* _Task data_
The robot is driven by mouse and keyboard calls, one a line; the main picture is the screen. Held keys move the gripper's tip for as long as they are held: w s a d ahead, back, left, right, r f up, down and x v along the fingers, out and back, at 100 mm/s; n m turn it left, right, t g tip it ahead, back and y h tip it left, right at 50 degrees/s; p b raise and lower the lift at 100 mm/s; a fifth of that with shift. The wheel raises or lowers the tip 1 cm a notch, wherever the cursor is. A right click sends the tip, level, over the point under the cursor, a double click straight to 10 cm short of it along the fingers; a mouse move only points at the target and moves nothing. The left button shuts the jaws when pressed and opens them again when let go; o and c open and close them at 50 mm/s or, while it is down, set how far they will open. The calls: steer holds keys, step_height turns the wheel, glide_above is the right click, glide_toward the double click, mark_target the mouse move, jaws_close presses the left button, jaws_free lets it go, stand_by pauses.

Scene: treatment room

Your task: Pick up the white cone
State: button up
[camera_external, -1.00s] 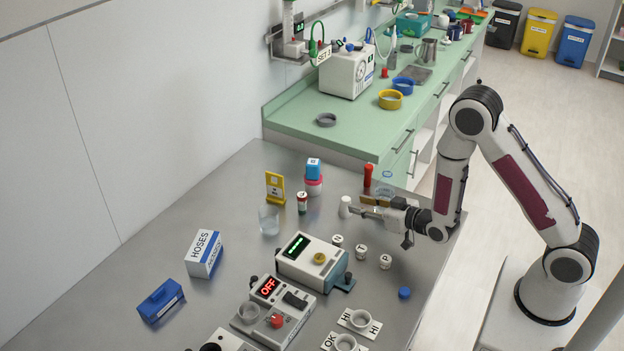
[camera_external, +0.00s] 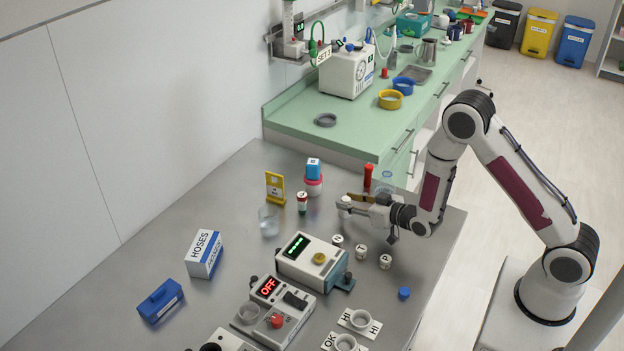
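The white cone (camera_external: 345,204) is a small pale shape on the steel table, right of the red-and-green can and behind the display box. My gripper (camera_external: 352,203) is low over the table and reaches in from the right, its fingertips at the cone. The fingers look parted, one on the far side and one on the near side, and partly cover the cone. I cannot tell whether they touch it. The cone seems to rest on the table.
A clear glass (camera_external: 269,221) and a yellow sign (camera_external: 275,188) stand left of the cone. A red-capped tube (camera_external: 368,178) stands behind the gripper. The display box (camera_external: 314,262) and several lettered white pieces (camera_external: 361,251) are in front.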

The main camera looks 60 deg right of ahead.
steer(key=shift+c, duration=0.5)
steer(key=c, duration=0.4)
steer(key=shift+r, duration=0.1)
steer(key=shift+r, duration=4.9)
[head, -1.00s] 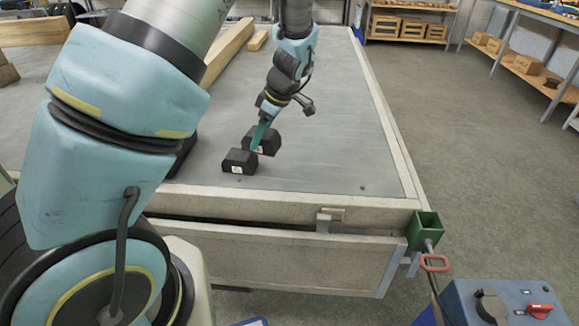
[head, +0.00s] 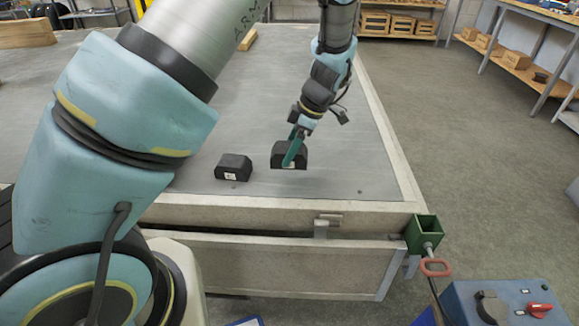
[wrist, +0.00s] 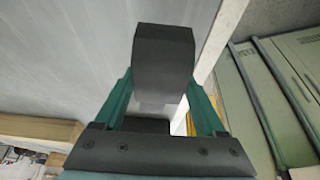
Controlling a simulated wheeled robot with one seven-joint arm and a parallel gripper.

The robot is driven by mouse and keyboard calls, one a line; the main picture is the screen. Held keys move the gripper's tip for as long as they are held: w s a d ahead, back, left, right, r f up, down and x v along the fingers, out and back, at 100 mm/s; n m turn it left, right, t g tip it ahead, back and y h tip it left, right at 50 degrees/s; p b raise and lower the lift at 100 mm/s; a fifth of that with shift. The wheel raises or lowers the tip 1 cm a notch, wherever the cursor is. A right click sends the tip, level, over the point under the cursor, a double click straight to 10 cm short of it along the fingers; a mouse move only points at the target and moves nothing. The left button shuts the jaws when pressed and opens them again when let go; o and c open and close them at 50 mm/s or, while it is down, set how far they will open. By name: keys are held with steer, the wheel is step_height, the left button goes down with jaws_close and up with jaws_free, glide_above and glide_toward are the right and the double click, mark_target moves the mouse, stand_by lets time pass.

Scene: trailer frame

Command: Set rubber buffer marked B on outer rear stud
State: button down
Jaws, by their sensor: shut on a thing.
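My gripper (head: 294,148) has green fingers closed on a black buffer (head: 281,157) above the grey deck. In the wrist view the held buffer (wrist: 163,50) sits between both fingers. Its marking is mostly hidden by a finger in the head view, so I cannot read its letter. A second black buffer (head: 236,163) rests on the deck to the left, with a small white label whose letter is too small to read. A small dark stud-like spot (head: 360,192) shows on the deck near its right front corner, right of the held buffer.
The grey deck (head: 330,187) is clear between the held buffer and the stud-like spot. A pale rim (head: 385,150) borders it.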

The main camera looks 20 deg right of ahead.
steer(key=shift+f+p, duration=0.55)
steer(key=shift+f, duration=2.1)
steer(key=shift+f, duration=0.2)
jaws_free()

* _What you will do_
Go through the material line by line. Show each line that contains the string "Scene".

* _Task answer_
Scene: treatment room
Scene: trailer frame

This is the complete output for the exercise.